Dataset entries |

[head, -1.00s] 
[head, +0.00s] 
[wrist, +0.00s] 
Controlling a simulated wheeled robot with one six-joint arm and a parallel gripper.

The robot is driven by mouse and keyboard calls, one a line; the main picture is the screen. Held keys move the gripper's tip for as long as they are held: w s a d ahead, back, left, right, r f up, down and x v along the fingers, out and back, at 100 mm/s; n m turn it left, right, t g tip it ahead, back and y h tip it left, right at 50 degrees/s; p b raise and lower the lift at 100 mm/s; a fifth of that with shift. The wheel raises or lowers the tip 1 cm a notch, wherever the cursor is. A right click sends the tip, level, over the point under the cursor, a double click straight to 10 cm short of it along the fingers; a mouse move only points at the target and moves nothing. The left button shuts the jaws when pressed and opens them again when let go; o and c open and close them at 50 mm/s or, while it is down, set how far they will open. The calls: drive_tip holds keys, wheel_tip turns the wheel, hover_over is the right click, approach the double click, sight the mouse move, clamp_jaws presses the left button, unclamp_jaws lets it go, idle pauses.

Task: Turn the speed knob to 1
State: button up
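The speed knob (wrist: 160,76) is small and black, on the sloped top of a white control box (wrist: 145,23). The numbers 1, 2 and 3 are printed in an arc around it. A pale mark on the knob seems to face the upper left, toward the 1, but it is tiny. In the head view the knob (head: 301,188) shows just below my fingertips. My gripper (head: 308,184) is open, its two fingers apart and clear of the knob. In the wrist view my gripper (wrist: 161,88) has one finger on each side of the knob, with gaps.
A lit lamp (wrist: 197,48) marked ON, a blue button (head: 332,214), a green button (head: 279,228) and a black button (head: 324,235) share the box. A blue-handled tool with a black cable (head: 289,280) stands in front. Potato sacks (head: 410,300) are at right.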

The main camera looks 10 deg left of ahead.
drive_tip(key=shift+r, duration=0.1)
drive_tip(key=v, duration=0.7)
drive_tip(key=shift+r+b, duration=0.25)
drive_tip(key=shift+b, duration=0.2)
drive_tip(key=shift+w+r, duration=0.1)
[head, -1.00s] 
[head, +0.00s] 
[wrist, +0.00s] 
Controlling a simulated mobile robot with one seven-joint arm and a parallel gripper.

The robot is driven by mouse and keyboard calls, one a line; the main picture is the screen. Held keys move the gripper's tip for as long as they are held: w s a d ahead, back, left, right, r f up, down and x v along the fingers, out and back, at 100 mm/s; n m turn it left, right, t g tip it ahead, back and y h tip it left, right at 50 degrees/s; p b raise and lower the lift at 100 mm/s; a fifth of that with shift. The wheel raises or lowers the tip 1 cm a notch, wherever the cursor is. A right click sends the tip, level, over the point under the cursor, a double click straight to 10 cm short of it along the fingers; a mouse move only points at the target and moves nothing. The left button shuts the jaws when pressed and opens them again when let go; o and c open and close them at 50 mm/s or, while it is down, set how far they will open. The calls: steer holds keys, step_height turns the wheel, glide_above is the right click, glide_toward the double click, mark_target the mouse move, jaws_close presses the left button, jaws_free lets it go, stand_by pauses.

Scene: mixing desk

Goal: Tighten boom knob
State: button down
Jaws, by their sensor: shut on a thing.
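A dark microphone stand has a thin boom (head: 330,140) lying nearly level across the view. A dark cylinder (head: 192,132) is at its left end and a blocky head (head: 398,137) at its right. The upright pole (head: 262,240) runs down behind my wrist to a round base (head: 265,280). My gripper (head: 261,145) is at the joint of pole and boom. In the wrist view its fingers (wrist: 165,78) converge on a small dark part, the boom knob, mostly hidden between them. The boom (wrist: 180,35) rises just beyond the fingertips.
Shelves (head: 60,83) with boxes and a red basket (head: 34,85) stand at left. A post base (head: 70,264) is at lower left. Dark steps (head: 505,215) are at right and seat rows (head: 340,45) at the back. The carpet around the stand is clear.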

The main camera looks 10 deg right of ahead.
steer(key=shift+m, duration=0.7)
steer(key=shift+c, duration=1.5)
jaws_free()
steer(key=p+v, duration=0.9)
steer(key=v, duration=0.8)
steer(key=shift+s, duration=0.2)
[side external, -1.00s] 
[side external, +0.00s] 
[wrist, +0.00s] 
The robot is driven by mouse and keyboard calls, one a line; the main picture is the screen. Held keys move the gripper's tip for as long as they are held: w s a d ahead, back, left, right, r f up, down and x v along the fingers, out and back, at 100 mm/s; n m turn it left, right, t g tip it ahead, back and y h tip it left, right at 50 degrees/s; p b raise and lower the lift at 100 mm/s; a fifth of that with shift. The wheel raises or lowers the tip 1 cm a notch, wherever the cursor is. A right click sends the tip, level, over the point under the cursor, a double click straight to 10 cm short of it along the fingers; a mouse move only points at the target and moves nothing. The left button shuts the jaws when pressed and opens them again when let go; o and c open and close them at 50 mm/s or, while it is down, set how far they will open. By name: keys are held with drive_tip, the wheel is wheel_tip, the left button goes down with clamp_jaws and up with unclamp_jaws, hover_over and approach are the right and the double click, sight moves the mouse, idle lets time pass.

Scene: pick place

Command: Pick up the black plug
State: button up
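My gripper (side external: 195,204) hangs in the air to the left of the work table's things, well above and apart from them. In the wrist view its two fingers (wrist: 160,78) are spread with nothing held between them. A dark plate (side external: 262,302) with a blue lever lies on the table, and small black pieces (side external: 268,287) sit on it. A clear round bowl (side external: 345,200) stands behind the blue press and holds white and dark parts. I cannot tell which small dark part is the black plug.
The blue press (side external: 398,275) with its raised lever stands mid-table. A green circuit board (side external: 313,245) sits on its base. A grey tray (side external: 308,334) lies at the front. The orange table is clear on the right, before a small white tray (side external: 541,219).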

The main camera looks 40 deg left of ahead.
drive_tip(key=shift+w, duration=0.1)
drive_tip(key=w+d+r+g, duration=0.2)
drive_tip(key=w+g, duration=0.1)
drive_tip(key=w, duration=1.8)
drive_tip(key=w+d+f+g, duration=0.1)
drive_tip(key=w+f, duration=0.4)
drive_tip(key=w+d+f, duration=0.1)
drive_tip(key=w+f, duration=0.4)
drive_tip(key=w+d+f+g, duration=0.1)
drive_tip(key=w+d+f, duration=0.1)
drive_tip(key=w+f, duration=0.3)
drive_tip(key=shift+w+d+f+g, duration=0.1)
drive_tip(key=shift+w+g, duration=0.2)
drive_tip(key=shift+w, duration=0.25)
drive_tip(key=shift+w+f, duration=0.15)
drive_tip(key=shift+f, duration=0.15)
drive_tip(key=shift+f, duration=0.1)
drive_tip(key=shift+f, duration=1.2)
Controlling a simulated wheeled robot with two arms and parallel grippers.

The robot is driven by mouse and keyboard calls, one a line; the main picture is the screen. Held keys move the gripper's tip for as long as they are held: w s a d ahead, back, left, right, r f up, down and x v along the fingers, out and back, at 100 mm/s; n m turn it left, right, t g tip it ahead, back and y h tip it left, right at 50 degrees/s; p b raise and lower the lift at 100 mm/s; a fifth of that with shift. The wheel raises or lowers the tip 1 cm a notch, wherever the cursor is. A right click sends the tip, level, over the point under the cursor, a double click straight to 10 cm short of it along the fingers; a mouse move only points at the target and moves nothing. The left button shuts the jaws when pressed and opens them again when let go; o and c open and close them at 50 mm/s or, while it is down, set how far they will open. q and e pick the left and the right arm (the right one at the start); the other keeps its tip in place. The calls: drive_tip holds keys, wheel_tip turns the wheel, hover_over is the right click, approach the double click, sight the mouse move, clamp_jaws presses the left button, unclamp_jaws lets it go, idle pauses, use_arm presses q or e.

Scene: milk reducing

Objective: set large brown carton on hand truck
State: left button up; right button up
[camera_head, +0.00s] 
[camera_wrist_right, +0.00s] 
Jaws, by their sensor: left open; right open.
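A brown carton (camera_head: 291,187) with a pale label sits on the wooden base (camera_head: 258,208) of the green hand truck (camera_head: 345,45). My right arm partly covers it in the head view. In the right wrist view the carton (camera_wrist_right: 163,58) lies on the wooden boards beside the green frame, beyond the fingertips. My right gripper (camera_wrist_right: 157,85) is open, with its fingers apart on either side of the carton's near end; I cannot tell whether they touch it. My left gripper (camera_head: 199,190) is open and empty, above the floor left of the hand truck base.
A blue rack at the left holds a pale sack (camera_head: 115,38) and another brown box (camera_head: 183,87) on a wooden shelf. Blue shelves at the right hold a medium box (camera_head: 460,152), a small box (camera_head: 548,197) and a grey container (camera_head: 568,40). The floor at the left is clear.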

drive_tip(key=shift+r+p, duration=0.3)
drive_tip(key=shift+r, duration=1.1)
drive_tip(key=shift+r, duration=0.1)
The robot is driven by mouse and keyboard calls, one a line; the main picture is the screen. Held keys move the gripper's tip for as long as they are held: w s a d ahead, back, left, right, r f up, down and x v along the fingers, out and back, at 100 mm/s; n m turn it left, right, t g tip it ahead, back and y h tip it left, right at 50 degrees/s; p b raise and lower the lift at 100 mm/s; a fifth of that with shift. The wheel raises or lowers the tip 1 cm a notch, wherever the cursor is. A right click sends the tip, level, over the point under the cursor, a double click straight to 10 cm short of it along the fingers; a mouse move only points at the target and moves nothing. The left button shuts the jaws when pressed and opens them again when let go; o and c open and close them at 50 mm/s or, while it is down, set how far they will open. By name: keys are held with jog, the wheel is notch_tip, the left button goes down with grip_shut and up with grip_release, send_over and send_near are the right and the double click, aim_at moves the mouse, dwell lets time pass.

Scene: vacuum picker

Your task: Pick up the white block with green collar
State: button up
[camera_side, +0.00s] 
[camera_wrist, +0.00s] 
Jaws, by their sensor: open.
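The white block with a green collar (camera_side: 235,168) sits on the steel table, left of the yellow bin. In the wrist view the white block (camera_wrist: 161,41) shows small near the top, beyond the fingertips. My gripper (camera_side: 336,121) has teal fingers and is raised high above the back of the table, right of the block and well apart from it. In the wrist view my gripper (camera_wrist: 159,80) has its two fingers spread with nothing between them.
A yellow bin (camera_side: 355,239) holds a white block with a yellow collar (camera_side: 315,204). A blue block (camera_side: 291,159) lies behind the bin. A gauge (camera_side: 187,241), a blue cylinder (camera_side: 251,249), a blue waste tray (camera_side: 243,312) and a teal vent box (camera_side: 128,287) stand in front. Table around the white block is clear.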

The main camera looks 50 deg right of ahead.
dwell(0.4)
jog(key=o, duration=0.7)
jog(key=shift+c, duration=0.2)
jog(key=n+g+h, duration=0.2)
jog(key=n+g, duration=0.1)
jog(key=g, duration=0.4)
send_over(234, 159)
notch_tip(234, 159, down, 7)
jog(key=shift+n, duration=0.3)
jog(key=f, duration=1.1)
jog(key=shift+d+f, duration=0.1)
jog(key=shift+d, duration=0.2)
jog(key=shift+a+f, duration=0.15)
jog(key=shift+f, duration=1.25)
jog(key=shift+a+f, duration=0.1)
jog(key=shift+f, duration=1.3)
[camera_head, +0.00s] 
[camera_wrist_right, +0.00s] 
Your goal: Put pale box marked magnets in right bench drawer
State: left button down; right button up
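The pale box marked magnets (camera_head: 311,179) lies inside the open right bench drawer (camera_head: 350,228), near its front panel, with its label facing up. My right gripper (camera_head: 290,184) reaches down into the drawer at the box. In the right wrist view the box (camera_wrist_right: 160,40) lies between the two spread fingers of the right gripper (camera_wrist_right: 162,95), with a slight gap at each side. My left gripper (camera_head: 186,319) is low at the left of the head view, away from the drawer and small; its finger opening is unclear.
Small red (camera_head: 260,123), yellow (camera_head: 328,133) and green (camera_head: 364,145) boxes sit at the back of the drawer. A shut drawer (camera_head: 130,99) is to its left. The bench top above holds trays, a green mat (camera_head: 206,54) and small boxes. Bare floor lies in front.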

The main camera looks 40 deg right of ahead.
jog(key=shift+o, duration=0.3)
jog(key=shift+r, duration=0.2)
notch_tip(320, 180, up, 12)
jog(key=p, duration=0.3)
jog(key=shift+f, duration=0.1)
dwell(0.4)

What the task asks | Look through the entries and find each line that has the string "simulated". Copy those lines.

Exercise solution |
Controlling a simulated wheeled robot with one six-joint arm and a parallel gripper.
Controlling a simulated mobile robot with one seven-joint arm and a parallel gripper.
Controlling a simulated wheeled robot with two arms and parallel grippers.

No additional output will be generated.